Traffic experts and city planners in Kansas City have tried to make it quick and easy to drive in and out of downtown.
That — spurred by urban sprawl in the 20th century — created wide four-lane roads, two lanes in each direction whisking cars to and from Kansas City’s suburbs.
At the time, it was great for getting office workers home in time for dinner.
But over the years, interstates and highways bloomed to carry commuters into and out of the city center more quickly. That meant those old four-lane surface streets became an overbuilt legacy. With so many lanes and so little traffic, drivers went faster and the roads became, counterintuitively, more dangerous.
“If the only thing you’re doing is trying to move cars as fast as possible and as much as possible,” said Achilleas Kourtellis, an assistant program director at the University of South Florida’s Center for Urban Transportation Research, “then you’re going to sacrifice and have (safety) issues.”
Safety and speeds are typically at odds.
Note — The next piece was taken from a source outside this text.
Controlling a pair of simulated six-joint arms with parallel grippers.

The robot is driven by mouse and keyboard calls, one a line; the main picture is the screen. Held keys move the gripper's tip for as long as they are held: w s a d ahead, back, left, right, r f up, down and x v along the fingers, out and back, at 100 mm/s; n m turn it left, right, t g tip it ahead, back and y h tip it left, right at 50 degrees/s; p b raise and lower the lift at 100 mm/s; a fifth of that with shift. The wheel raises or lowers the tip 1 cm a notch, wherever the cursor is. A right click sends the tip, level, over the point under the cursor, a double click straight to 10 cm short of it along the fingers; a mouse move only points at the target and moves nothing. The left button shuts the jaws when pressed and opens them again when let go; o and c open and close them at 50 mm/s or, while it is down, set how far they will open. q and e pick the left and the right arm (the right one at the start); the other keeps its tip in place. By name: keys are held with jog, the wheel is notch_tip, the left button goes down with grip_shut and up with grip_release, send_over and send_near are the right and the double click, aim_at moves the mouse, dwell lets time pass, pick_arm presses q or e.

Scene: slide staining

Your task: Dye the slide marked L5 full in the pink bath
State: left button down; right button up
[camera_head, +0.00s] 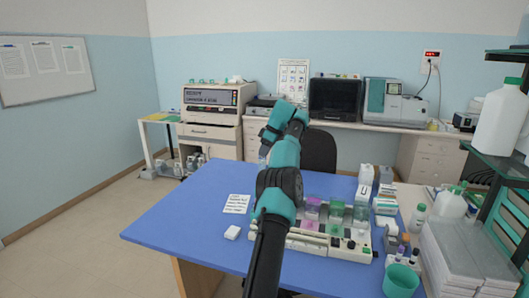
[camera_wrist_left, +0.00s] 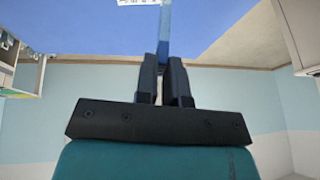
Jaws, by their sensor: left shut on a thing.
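My left gripper (camera_wrist_left: 164,75) is shut on a thin blue slide (camera_wrist_left: 164,30) that sticks out beyond the fingertips in the left wrist view. No marking can be read on it, so I cannot tell whether it is L5. In the head view my left arm rises over the table, and the slide cannot be made out there. The pink bath (camera_head: 312,208) stands in a pale staining station on the blue table, just right of my arm. The held slide is apart from the bath. My right gripper is not in view.
Green baths (camera_head: 337,209) stand right of the pink one. Boxes (camera_head: 385,201), bottles and a teal cup (camera_head: 401,281) crowd the right side. The table's left part is clear.

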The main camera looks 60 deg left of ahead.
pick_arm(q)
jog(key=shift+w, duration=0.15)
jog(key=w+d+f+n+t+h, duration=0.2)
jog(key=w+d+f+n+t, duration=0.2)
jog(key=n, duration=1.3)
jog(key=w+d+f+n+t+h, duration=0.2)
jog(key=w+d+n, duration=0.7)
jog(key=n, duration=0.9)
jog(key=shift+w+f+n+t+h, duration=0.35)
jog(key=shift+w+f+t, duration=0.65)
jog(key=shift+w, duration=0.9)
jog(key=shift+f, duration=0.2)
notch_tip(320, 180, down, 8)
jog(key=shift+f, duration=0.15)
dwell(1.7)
Same goes for mixing cars, bikes and pedestrians.
So, Kansas City Hall is slimming down many of those wide open roads. They hope it will slow drivers down to make car crashes less fatal.
You might not get home in time for dinner, but you’re more likely to get there safely — and so will the pedestrians and bicyclists.
Wide roads, fast speeds, fatal car crashes
On a four-lane road, traffic gets hectic and confusing.
If one car needs to turn left, traffic grinds to a halt in the left lane while the driver waits for an opening. Cars stack up behind the left-turning driver and swerve into the right lane to go around.
Or maybe a driver in the right lane stops for a pedestrian at a crosswalk, but the driver behind them gets impatient and swerves to the left — not seeing the pedestrian they’re about to injure.
But if you take the left lane from both directions and convert it to a center lane with a dashed yellow line, it pulls left-turning cars out of the flow of traffic. At crosswalks, the center lane can be used as a refuge for pedestrians.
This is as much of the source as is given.